There were also a few trees scattered about, and sometimes, little clumps of trees.

As I approached the north side of the island, the trees suddenly turned into a thick maritime forest.  The shade looked inviting, but it was so thick that I would have had to force myself through it, and I didn't like the thought of all the ticks I would likely pick up.  So I admired it from a little distance.

Even this close to the forest, I was not far from the ocean, and by hiking up a little hill, I could see it behind me.

I kept exploring, and found a clear path through the forest,

and followed it to the sound:

I could see boats out and about, and civilization across the sound on the mainland.  I retraced my steps, left the forest in a short time, and followed the path to the ocean.  Along the way, I found evidence of when people actually lived here.  It must have been a difficult life, just surviving, but tranquil all the same.

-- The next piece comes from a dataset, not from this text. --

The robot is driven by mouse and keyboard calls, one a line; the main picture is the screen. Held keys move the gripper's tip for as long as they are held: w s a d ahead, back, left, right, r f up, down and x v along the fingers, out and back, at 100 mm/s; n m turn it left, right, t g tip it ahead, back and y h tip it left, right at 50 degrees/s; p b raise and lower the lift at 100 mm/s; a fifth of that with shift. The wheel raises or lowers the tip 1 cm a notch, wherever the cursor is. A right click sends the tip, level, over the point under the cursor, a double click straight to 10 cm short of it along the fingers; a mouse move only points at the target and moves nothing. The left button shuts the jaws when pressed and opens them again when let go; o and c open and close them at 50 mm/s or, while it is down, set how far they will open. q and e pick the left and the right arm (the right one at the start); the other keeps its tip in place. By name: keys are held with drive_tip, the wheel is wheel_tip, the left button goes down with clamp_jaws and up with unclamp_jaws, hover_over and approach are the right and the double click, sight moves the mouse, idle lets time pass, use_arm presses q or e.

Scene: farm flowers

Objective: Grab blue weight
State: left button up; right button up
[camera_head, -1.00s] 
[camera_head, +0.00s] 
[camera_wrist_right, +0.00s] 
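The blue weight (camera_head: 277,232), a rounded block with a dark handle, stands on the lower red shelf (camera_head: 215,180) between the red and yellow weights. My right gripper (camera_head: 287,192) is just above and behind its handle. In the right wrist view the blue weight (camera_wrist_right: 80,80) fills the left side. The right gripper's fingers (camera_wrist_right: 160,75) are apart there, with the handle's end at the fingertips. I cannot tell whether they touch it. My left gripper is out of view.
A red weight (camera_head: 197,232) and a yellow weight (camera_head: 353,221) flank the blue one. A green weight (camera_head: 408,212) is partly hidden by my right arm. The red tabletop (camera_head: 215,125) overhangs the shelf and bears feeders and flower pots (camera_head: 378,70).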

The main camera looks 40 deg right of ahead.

I had meandered slowly and quietly, and had not seen a sign of a horse (well, OK, I saw plenty of signs that horses were there, but I didn't see the animal, just what they were leaving behind).  At this point, I returned to camp, wondering what Chris and Carl were up to.  As I approached camp, I saw Carl standing on a high spot.  He motioned for me to come join him, but to be quiet.  He had found the "bankers" - the wild horses of Shackleford Banks!